State insurance regulators late Monday rejected the basis for Citizens' sinkhole rate hike, slashing an increase that would have seen some Florida homeowners facing premium increases that topped $5,500.
The Florida Office of Insurance Regulation declared the rate hike was not supported by credible evidence from Citizens Property Insurance Corp. to meet Florida statutes meriting such a large increase.
Rather than the requested 447 percent average increase statewide, the insurance regulators approved an average 32.8 percent increase for sinkhole coverage.
Citizens' officials had argued the rate increases were needed because current premiums dont cover payouts for sinkhole claims.
The regulatory office declared that while the severity of sinkhole claims has increased, Citizens failed to provide enough date to support the claim justifying the full increase.
The offices decision is intended to reflect the Legislatures intention to give Citizens actuarially supportable rates for the sinkhole portion of the premium, Insurance Commissioner Kevin McCarty stated in a news release. Although more credible data and study is required, these established rates will start Citizens on the path of having a sound rate for their sinkhole risk.
Representatives for Citizens were not immediately available late Monday.
The state office instructed Citizens to contract with an independent firm to conduct an analysis of Senate Bill 408 from the 2011 legislative session, which lifted a 10 percent cap on the maximum rate sinkhole premiums could be increased if certain conditions could be met.
Officials with the state agency bypassed their own deadline, even postponing a scheduled Monday afternoon conference call, as a spokeswoman said the final totals had yet to be completed on the rate request.
State insurance regulators were greeted Sept. 13 in Tampa by a crowd of angry residents and state lawmakers protesting the rate request and announced they would make a decision by Monday on the requested spike by the state-backed property insurer that had a high of 2,226.1 percent in Orange County.
The night before the Tampa meeting, Citizens board members tried to temper some of the growing opposition by agreeing to cap the proposed hike at 50 percent in the coming year and seek the additional increase in following years.
John Rollins, an expert witness for Citizens before the insurance regulators, backed the numbers from the insurance provider, established as the insurance company of last resort in 2002.
In 2010, sinkhole coverage brought in $32 million to Citizens, while sinkhole claims required nearly $250 million in payouts.
Some of the largest sinkhole premium increases are proposed for the Tampa Bay area, which has the largest percentages of Citizens coverage in relation to other insurance providers.
Sen. Mike Fasano, R-New Port Richey, gave an impassioned plea for senior citizens and young families. He said many in the Tampa area face upside-down mortgages and that the increase would be a devastating hit if approved, even if phased in over a number of years.

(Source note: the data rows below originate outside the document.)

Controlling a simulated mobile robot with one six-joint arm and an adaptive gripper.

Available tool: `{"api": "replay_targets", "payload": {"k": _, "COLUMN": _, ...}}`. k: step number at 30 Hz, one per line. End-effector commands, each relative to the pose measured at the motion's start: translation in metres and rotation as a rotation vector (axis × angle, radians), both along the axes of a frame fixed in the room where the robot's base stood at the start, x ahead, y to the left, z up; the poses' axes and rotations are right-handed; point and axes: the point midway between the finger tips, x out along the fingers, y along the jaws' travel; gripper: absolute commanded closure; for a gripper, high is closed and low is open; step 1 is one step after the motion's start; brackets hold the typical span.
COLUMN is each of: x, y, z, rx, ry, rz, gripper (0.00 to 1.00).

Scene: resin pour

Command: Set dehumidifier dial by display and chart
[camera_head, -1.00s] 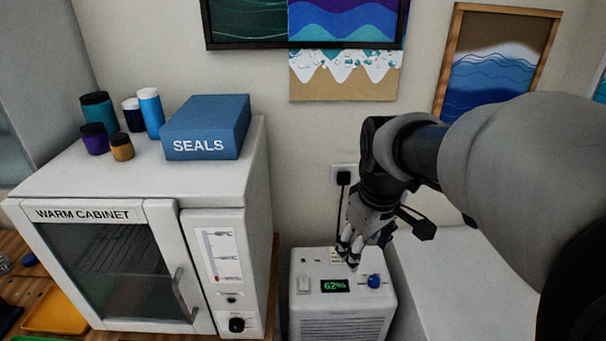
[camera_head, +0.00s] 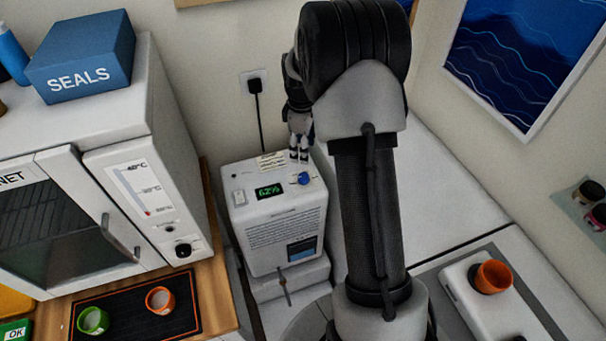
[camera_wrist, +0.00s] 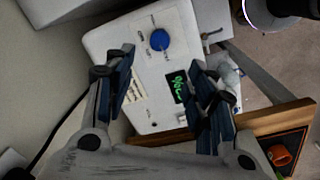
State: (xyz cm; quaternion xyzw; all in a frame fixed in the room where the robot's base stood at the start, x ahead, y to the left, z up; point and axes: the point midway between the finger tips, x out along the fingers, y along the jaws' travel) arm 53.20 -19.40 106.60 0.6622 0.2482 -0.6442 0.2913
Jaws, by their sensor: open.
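The white dehumidifier (camera_head: 285,232) stands on a low base beside the cabinet. Its green display (camera_head: 269,191) reads 62%. A blue dial (camera_head: 304,178) sits right of the display on the top; it also shows in the wrist view (camera_wrist: 160,40). A small printed chart (camera_head: 271,160) lies at the back of the top, its text too small to read. My gripper (camera_head: 299,155) is above the back of the top, near the dial and apart from it. In the wrist view my gripper (camera_wrist: 163,85) is open and empty, with the dial ahead between the finger lines.
The warm cabinet (camera_head: 180,120) with a blue SEALS box (camera_head: 85,60) stands at left. A black mat (camera_head: 195,312) holds a green cup (camera_head: 93,320) and an orange cup (camera_head: 160,300). A plugged cord (camera_head: 259,115) runs behind the dehumidifier. A white surface lies at right.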

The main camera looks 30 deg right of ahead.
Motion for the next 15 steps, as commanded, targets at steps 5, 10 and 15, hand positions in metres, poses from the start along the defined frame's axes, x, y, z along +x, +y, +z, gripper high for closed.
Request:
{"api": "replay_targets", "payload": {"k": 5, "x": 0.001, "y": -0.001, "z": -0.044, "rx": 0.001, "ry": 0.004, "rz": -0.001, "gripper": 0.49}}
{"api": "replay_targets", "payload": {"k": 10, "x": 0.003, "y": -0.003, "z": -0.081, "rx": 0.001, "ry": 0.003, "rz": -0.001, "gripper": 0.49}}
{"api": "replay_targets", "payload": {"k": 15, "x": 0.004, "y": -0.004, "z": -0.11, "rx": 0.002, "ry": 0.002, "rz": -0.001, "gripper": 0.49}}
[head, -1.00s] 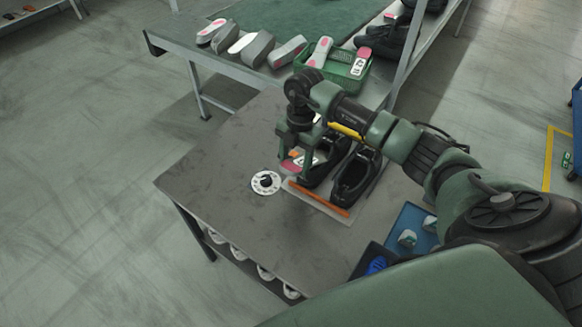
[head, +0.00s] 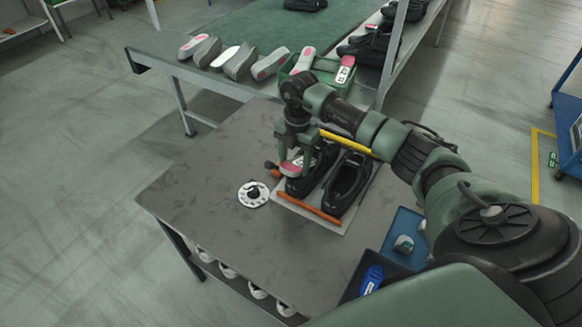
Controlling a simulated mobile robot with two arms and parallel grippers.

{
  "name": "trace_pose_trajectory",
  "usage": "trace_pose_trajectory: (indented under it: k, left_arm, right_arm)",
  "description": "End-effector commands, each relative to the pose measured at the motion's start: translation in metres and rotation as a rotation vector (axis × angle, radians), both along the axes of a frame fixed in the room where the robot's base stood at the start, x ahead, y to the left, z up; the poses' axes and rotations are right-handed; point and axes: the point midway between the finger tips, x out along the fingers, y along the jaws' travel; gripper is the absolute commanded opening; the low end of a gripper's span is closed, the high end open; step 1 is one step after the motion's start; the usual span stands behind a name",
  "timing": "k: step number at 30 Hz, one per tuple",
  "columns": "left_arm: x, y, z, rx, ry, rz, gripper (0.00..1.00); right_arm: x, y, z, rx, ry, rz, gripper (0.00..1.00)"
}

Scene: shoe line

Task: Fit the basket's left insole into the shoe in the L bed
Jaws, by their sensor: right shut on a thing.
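Two black shoes stand side by side on a pale board on the grey table, a left-hand shoe (head: 297,186) and a right-hand shoe (head: 347,184). Bed letters are not legible. My right gripper (head: 290,157) is shut on an insole (head: 291,169) with a pink patch, at the left-hand shoe. The gripper and arm hide part of that shoe. I cannot tell whether the insole touches the shoe or is inside it. The green basket (head: 290,86) behind holds insoles, including a pink and white one (head: 344,73). My left gripper is not in view.
An orange bar (head: 309,209) runs along the board's front. A white dial (head: 253,194) and an orange, dark-ended part (head: 272,168) are left of the shoes. Blue trays (head: 405,228) stand at right. The table's left is clear.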

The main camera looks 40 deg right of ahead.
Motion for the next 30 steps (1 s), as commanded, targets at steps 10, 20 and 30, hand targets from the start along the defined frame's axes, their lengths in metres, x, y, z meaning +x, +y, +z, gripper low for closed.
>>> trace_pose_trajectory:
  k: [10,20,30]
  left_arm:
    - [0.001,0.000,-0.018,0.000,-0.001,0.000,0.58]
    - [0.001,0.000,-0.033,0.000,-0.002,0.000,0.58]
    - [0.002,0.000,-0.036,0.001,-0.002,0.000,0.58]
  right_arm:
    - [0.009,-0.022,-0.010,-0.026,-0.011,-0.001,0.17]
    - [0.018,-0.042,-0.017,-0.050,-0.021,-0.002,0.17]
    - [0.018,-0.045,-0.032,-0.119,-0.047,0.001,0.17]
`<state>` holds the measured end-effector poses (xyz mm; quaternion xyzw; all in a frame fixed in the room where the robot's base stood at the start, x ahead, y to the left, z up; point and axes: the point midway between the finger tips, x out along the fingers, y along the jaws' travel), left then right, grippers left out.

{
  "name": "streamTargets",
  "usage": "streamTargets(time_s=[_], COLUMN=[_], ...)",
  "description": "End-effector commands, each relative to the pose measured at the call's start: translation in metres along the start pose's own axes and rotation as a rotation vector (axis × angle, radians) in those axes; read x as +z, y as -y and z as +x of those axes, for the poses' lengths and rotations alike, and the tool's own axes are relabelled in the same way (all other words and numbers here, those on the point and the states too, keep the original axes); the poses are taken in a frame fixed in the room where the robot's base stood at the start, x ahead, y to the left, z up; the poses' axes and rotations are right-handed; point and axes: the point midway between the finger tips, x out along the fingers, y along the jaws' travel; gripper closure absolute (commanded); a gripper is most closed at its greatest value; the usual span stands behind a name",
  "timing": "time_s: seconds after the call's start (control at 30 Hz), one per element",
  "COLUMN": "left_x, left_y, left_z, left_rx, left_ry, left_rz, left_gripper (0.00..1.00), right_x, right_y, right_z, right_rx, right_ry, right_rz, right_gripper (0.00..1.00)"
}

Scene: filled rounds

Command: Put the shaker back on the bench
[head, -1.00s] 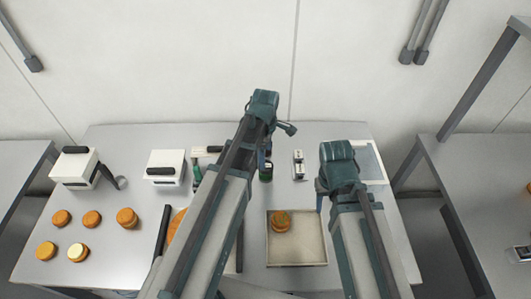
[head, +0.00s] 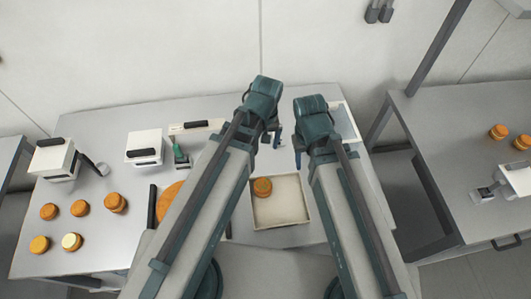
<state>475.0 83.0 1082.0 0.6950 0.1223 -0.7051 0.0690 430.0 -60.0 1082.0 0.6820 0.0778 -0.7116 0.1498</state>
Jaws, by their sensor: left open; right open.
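I cannot make out a shaker for certain. A small silver and black item (head: 484,194) lies on the right-hand bench (head: 425,135), too small to name. My left gripper (head: 272,138) is open over the back of the middle bench (head: 110,245). My right gripper (head: 298,150) is open just right of it, behind the tray. No object shows between either pair of fingers. My arms and grippers hide the bench behind and below them, including where a small silver item and a dark green bottle stood earlier.
A square tray (head: 285,222) holding an orange-brown round (head: 262,187) sits in front of my grippers. A gap separates the middle and right benches.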

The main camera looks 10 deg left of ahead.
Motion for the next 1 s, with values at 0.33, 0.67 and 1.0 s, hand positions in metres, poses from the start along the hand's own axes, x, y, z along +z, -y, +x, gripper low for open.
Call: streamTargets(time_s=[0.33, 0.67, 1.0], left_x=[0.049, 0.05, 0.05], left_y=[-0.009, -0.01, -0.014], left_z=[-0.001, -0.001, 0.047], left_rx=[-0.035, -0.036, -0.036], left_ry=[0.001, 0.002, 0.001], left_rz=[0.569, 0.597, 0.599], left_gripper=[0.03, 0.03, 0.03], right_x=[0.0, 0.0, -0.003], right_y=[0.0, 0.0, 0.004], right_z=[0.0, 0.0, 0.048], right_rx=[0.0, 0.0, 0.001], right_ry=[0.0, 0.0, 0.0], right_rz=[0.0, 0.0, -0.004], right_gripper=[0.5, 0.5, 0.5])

Shame on Citizens, Fasano said at the Tampa meeting. A 50 percent (rate hike) in Pasco County means a $1,000 increase. A 50 percent (rate hike) in Hernando County means a $1,200 increase. That is absolutely unaffordable to people in the Tampa Bay area.
He said the housing market in the Tampa Bay region will be further damaged as many residents drop sinkhole coverage.
Fasano opposed the approval of SB 408.
Potential rate increases for all other Citizens policies remain capped at 10 percent this year.